Takes paths to audio files and returns speaker labels :param paths2audio_files: paths to audio fragment to be transcribed

Returns:

Speaker labels

class nemo.collections.asr.parts.mixins.diarization.SpkDiarizationMixin#

Bases: ABC

An abstract class for diarize-able models.

Creates a template function diarize() that provides an interface to perform transcription of audio tensors or filepaths.

The following abstract classes must be implemented by the subclass:

_setup_diarize_dataloader():
Setup the dataloader for diarization. Receives the output from_diarize_input_manifest_processing().

_diarize_forward():
Implements the model’s custom forward pass to return outputs that are processed by_diarize_output_processing().

_diarize_output_processing():
Implements the post processing of the model’s outputs to return the results to the user. The result can be a list of objects, list of list of objects, tuple of objects, tuple of list of objects, or a dict of list of objects.

abstract _diarize_forward(batch: Any)#

Internal function to perform the model’s custom forward pass to return outputs that are processed by_diarize_output_processing(). This function is called by diarize() and diarize_generator() to perform the model’s forward pass.

Parameters:

batch – A batch of input data from the data loader that is used to perform the model’s forward pass.

Returns:

The model’s outputs that are processed by _diarize_output_processing().

_diarize_input_manifest_processing(

audio_files: List[str],

temp_dir: str,

diarcfg: DiarizeConfig,

) → Dict[str, Any]#

Internal function to process the input audio filepaths and return a config dict for the dataloader.

Parameters:

audio_files – A list of string filepaths for audio files.
temp_dir – A temporary directory to store intermediate files.
diarcfg – The diarization config dataclass. Subclasses can change this to a different dataclass if needed.

Returns:

A config dict that is used to setup the dataloader for diarization.

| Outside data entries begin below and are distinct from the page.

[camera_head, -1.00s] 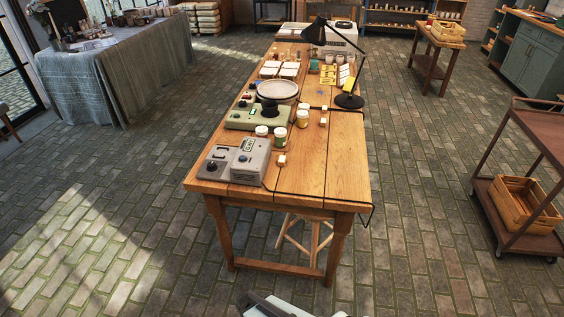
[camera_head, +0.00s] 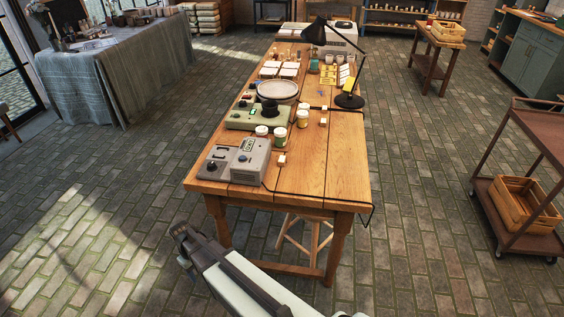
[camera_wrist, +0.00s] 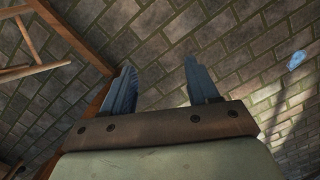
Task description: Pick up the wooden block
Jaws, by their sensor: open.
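My gripper (camera_head: 180,230) is left of the table's near end, over the brick floor, well apart from the blocks. In the wrist view my gripper (camera_wrist: 159,65) has its two fingers spread, with only floor bricks between them. No block shows in the wrist view.
White-lidded jars (camera_head: 280,136), a green device (camera_head: 258,116) with a round plate (camera_head: 277,91), and a black lamp (camera_head: 349,100) stand on the table. A black cable runs along its right side. A stool (camera_head: 304,235) is underneath. The table's front right is clear.

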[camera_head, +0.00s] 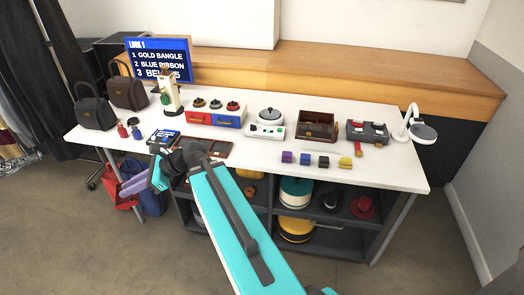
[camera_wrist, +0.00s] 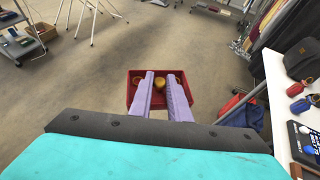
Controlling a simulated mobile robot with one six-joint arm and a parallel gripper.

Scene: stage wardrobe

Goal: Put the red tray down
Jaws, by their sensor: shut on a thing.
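In the wrist view the red tray (camera_wrist: 131,97) is at the tips of my gripper (camera_wrist: 165,76), whose two purple fingers are shut on it. The fingers cover its near middle part. A rounded orange-yellow thing (camera_wrist: 159,83) and smaller ring-like things show inside it. In the head view my gripper (camera_head: 138,184) is beside the table's front left, pointing down to the left. A red shape shows near it there; I cannot tell tray from bag.
The white table (camera_head: 350,172) carries handbags (camera_head: 95,112), a red-and-blue drawer box (camera_head: 216,117), a white appliance (camera_head: 266,130) and a lamp (camera_head: 423,132). Several coloured blocks stand at the front right. A blue bag (camera_head: 153,202) hangs low at the left. Open floor (camera_wrist: 120,50) lies beyond the tray.

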_diarize_input_processing(

audio,

diarcfg: DiarizeConfig,

Internal function to process the input audio data and return a DataLoader. This function is called bydiarize() and diarize_generator() to setup the input data for diarization.

Parameters:

audio – Of type GenericDiarizationType
diarcfg – The diarization config dataclass. Subclasses can change this to a different dataclass if needed.

Returns:

A DataLoader object that is used to iterate over the input audio data.

_diarize_on_begin(

audio: str | List[str],

diarcfg: DiarizeConfig,

Internal function to setup the model for diarization. Perform all setup and pre-checks here.

Parameters:

audio (Union [ str , List [ str ] ]) – Of type GenericDiarizationType
diarcfg (DiarizeConfig) – An instance of DiarizeConfig.

_diarize_on_end(

diarcfg: DiarizeConfig,

Internal function to teardown the model after transcription. Perform all teardown and post-checks here.

Parameters:

diarcfg – The diarization config dataclass. Subclasses can change this to a different dataclass if needed.

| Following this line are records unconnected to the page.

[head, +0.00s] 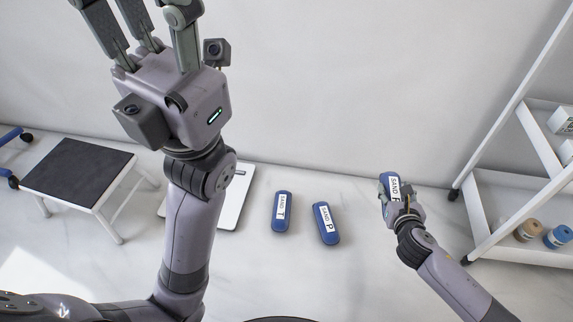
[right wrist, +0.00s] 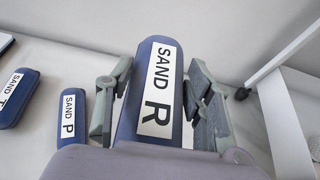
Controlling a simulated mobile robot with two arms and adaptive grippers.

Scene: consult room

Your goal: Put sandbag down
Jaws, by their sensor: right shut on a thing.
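My right gripper (head: 402,195) is shut on a blue sandbag (head: 391,183) with a white label. In the right wrist view this sandbag (right wrist: 157,90) reads "SAND R" and sits between the two fingers. I cannot tell whether it touches the floor. Two more blue sandbags lie on the floor to its left: sandbag T (head: 281,212) and sandbag P (head: 326,223). My left gripper (head: 135,30) is raised at the upper left, its fingers spread and nothing between them.
A white scale (head: 234,205) lies on the floor, partly behind my left arm. A step stool (head: 75,176) stands at the left. A white shelf cart (head: 490,205) with rolls stands close to the right of my right gripper. The wall is behind.

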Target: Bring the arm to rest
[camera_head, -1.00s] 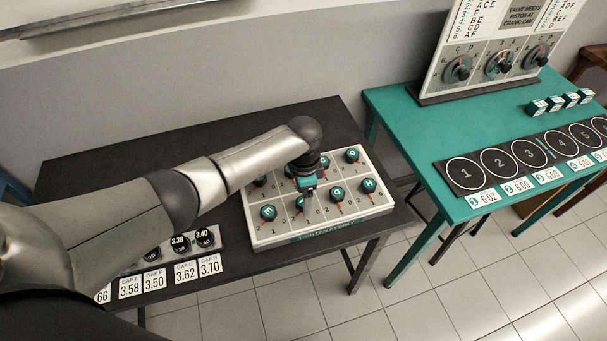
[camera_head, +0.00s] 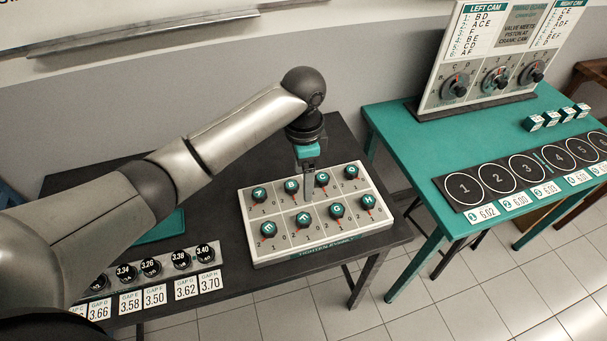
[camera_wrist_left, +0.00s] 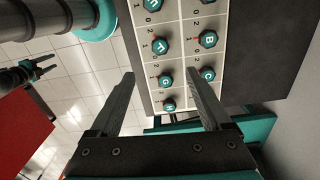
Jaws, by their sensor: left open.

abstract _diarize_output_processing(

outputs,

uniq_ids,

diarcfg: DiarizeConfig,

) → List[Any] | List[List[Any]] | Tuple[Any] | Tuple[List[Any]]#

Internal function to process the model’s outputs to return the results to the user. This function is called bydiarize() and diarize_generator() to process the model’s outputs.

Parameters:

outputs – The model’s outputs that are processed by _diarize_forward().
uniq_ids – List of unique recording identificators in batch
diarcfg – The diarization config dataclass. Subclasses can change this to a different dataclass if needed.

Returns:

The output can be a list of objects, list of list of objects, tuple of objects, tuple of list of objects. Its type is defined in GenericDiarizationType.

_input_audio_to_rttm_processing(

audio_files: List[str],

) → List[Dict[str, str | float]]#

Generate manifest style dict if audio is a list of paths to audio files.

Parameters:

audio_files – A list of paths to audio files.

Returns:

audio_rttm_map_dict A list of manifest style dicts.

abstract _setup_diarize_dataloader(

config: Dict,

) → torch.utils.data.DataLoader#

Internal function to setup the dataloader for diarization. This function is called bydiarize() and diarize_generator() to setup the input data for diarization.

Parameters:

config – A config dict that is used to setup the dataloader for diarization. It can be generated by _diarize_input_manifest_processing().

Returns:

A DataLoader object that is used to iterate over the input audio data.

diarize(

audio: str | List[str] | numpy.ndarray | torch.utils.data.DataLoader,

batch_size: int = 1,

include_tensor_outputs: bool = False,

postprocessing_yaml: str | None = None,

num_workers: int = 1,

verbose: bool = False,

override_config: DiarizeConfig | None = None,

**config_kwargs,

) → List[Any] | List[List[Any]] | Tuple[Any] | Tuple[List[Any]]#

Takes paths to audio files and returns speaker labels

diarize_generator(

audio,

override_config: DiarizeConfig | None,

A generator version of diarize function.